● Work to do
Report the number of lines in these entries that contain "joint". Write only the number.

▼

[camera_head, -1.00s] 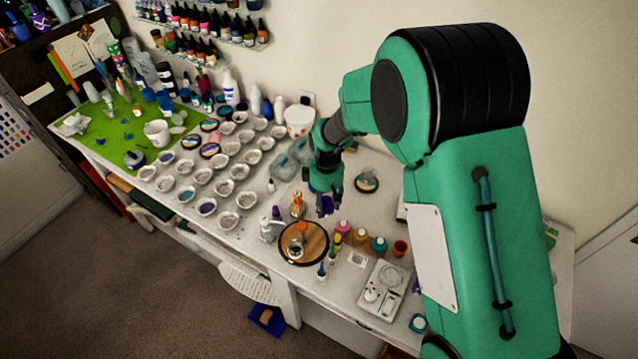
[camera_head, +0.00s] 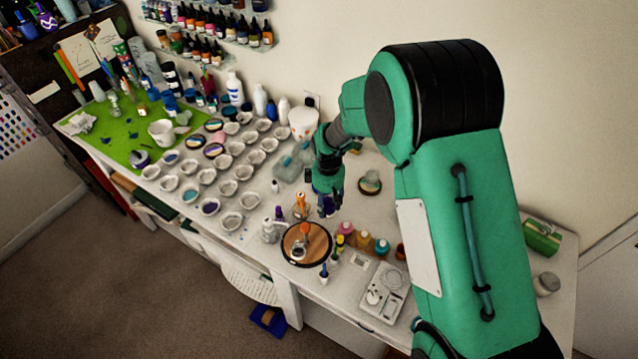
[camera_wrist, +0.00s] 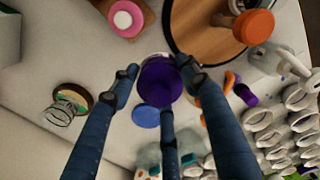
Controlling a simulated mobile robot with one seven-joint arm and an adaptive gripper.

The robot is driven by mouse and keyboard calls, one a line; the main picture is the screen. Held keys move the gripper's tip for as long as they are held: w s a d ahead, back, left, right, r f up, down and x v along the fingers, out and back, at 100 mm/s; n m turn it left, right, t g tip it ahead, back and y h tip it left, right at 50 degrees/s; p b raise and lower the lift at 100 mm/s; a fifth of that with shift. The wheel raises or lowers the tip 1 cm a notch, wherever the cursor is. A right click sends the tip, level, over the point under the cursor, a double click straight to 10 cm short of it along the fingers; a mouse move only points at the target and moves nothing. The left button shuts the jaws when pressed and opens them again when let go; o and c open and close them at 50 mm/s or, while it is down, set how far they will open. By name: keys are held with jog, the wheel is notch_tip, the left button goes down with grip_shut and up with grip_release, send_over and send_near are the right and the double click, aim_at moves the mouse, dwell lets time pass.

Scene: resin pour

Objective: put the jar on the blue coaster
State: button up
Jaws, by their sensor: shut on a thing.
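A jar with a purple lid (camera_wrist: 160,82) is between the three fingers of my gripper (camera_wrist: 160,84), which is shut on it. In the head view, my gripper (camera_head: 328,198) is low over the table, behind the round wooden board, and a bit of purple shows between its fingers. The blue coaster (camera_wrist: 145,116) is a small flat disc on the white table, just below the jar in the wrist view and partly hidden by a finger. I cannot make out the coaster in the head view. I cannot tell whether the jar touches the table.
The round wooden board (camera_head: 318,241) holds small items, with orange-topped bottle (camera_head: 301,205) beside it. Several paint jars (camera_head: 363,240) stand to the right. A glass jar on a round coaster (camera_head: 370,183) stands behind my gripper. Several white cups (camera_head: 228,187) fill the table's left.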

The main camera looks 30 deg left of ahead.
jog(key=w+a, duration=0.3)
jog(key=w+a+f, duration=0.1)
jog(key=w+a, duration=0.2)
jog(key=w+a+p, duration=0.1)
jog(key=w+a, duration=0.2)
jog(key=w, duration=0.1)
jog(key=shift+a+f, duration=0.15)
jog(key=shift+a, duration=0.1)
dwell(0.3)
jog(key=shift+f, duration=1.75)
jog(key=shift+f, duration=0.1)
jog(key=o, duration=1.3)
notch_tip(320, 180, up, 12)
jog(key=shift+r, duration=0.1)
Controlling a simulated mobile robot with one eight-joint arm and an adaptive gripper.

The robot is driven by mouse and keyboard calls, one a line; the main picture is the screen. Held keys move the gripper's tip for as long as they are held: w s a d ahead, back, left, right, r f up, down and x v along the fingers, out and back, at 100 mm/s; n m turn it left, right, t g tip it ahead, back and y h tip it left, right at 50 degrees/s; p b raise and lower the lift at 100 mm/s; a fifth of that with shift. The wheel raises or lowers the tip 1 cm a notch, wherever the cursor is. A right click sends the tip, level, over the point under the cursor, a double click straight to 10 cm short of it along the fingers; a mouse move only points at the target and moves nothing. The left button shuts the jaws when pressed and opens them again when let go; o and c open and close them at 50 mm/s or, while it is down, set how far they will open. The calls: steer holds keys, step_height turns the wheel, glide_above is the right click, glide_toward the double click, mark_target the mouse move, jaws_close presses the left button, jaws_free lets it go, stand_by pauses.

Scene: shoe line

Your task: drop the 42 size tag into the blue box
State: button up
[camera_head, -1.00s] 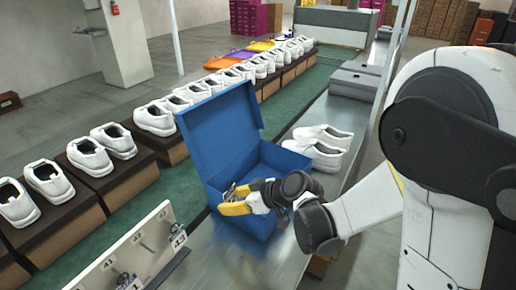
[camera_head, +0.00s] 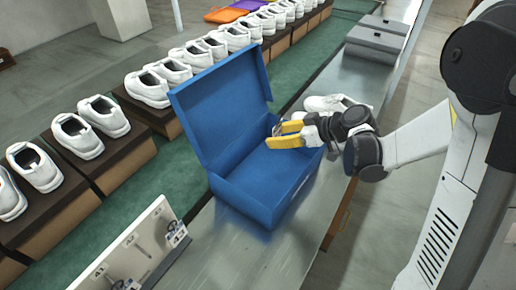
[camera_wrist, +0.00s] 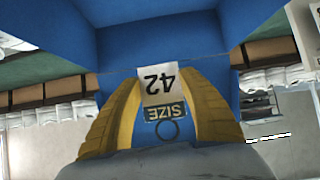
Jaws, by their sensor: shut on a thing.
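The blue box (camera_head: 262,200) stands on the grey conveyor with its lid raised at the left. My gripper (camera_head: 279,134), with yellow fingers, is over the box's open inside, near its right rim. In the wrist view my gripper (camera_wrist: 163,88) is shut on the white 42 size tag (camera_wrist: 160,88), which appears upside down between the fingertips. The tag's dark "SIZE" band and round hole face the camera. Blue box walls (camera_wrist: 112,45) fill the view beyond the tag. In the head view the tag is too small to make out clearly.
A white tag board (camera_head: 130,250) with hooks and numbered tags stands at the lower left. White shoes (camera_head: 335,103) sit on the conveyor behind my gripper. A row of white shoes on brown boxes (camera_head: 70,200) runs along the left. Grey boxes (camera_head: 376,38) stand farther back.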

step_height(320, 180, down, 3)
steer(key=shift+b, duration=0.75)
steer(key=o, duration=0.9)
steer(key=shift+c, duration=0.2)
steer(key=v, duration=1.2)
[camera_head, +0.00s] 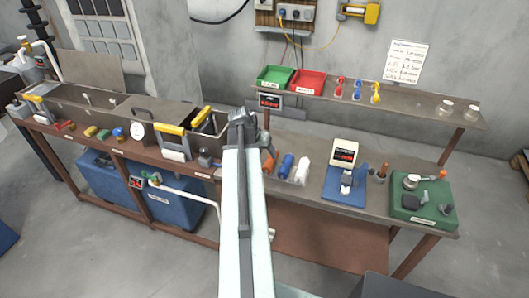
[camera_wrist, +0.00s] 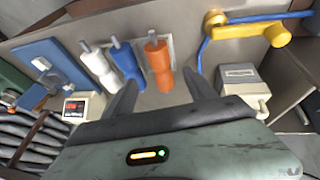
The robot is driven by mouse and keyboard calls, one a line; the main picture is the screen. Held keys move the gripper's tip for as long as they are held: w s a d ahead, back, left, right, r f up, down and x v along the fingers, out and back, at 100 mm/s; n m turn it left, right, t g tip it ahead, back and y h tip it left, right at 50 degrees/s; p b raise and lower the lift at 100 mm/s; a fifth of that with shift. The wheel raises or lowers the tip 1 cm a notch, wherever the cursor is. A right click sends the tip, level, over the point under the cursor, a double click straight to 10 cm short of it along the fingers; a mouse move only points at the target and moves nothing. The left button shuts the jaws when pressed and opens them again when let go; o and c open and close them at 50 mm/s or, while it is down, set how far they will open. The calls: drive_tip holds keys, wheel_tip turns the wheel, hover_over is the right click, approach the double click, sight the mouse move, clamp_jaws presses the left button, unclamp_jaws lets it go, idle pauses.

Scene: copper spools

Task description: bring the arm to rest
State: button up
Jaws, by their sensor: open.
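My gripper (camera_wrist: 160,78) is open, with its two dark fingers spread apart and nothing between them in the wrist view. Beyond the fingers stand an orange bottle-like tool (camera_wrist: 158,65), a blue one (camera_wrist: 127,62) and a white one (camera_wrist: 100,66). The fingers appear apart from them. In the head view my arm (camera_head: 243,200) reaches forward over the bench edge, and the gripper's fingers cannot be made out at its far end. The orange (camera_head: 268,163), blue (camera_head: 286,166) and white (camera_head: 302,171) tools stand just right of the arm's end.
A blue plate fixture (camera_head: 345,198) and a green mat (camera_head: 424,205) lie on the bench (camera_head: 390,172) to the right. A shelf (camera_head: 410,97) above holds a green bin (camera_head: 275,78) and a red bin (camera_head: 307,82). Tanks (camera_head: 75,98) with yellow-handled racks line the left.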

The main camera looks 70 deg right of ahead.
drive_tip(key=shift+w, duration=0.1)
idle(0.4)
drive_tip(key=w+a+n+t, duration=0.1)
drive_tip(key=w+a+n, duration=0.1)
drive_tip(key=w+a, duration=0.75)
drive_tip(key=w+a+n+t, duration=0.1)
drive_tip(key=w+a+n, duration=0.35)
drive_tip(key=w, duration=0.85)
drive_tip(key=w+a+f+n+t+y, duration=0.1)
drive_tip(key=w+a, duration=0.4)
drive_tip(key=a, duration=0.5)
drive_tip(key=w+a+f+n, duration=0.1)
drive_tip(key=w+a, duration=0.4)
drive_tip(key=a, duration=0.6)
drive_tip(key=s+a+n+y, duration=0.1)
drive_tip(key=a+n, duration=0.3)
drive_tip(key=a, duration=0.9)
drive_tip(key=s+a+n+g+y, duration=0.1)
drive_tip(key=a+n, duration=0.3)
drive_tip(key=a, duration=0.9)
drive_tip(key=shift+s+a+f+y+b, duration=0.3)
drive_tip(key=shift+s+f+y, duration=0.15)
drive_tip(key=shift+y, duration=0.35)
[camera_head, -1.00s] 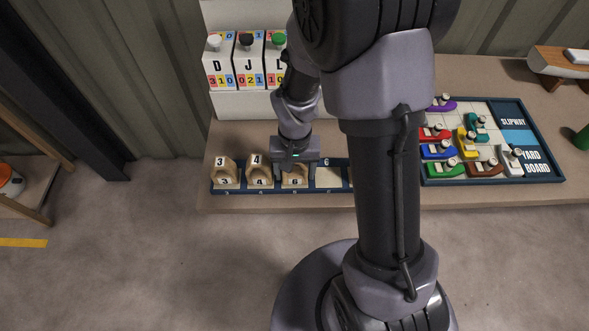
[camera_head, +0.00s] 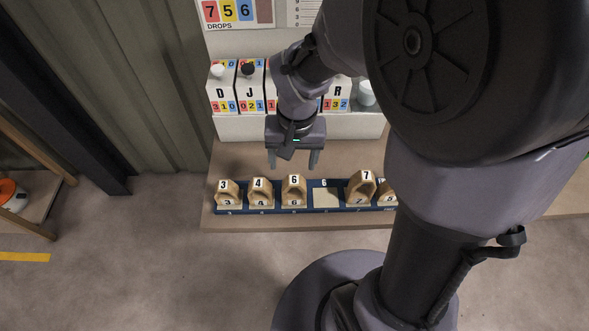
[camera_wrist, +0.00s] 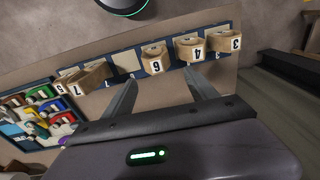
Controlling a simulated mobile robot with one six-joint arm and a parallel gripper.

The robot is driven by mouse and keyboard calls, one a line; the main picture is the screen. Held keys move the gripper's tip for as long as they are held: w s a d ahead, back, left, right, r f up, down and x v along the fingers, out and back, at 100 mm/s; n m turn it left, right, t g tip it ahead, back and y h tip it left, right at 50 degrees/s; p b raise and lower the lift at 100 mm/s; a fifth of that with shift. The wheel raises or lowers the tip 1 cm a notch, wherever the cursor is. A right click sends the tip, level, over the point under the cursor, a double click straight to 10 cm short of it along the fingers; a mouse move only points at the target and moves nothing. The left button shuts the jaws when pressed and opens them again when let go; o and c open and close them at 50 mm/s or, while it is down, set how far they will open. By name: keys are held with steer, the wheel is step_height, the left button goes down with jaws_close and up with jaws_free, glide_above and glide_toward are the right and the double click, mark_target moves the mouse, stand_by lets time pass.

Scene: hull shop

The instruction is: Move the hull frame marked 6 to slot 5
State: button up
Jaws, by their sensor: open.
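The hull frame marked 6 (camera_head: 293,190) is a wooden arch standing upright in the third place from the left of the blue rack (camera_head: 250,211), between frame 4 and an empty slot. The slot number in front of it is too small to read surely. My gripper (camera_head: 293,166) is open and empty, directly above frame 6 and apart from it. In the wrist view, frame 6 (camera_wrist: 154,60) shows just beyond and between the open fingers (camera_wrist: 160,76). The empty slot (camera_head: 325,198) right of frame 6 has a 6 behind it.
Frames marked 3 (camera_head: 228,194) and 4 (camera_head: 260,193) stand to the left. Frame 7 (camera_head: 361,188) looks slightly askew right of the empty slot. Another frame (camera_head: 387,194) is partly hidden by my arm. Lettered boxes (camera_head: 222,90) stand behind; the slipway board (camera_wrist: 40,110) is beside the rack.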

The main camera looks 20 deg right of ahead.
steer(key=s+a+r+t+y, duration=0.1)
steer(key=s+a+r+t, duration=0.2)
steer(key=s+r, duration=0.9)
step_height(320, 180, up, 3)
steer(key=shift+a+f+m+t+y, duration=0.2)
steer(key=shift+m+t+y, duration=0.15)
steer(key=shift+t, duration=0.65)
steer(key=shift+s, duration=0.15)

▲

● Response to the task
3